→ **WHAT YOU HAVE TO DO**: From the line that contains "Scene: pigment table" to the last line of the data below, transcribe every line exactly. Do not include the pictures.

** Start of GIVEN MATERIAL **

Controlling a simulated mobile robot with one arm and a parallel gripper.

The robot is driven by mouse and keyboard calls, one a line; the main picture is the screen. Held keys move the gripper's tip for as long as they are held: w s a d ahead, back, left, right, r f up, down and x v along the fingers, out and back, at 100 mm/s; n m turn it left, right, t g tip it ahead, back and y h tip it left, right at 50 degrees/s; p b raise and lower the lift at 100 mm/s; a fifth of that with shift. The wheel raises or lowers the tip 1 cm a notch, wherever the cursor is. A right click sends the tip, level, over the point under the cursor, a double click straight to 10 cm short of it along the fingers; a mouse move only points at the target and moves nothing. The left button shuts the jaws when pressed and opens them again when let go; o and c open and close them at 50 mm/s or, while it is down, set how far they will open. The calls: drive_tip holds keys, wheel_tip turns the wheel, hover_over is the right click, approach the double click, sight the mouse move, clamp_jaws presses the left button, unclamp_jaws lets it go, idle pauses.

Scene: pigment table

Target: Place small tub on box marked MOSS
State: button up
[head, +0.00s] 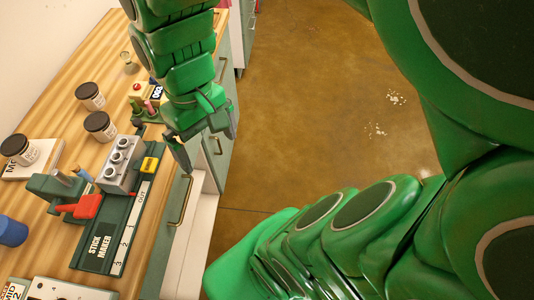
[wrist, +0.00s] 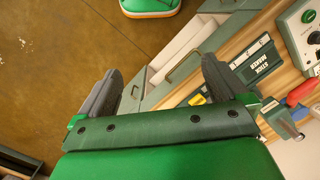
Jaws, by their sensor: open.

** End of GIVEN MATERIAL **

→ **THE RESULT**:
Scene: pigment table

Target: Place small tub on box marked MOSS
State: button up
[head, +0.00s] 
[wrist, +0.00s] 
Jaws, by their sensor: open.

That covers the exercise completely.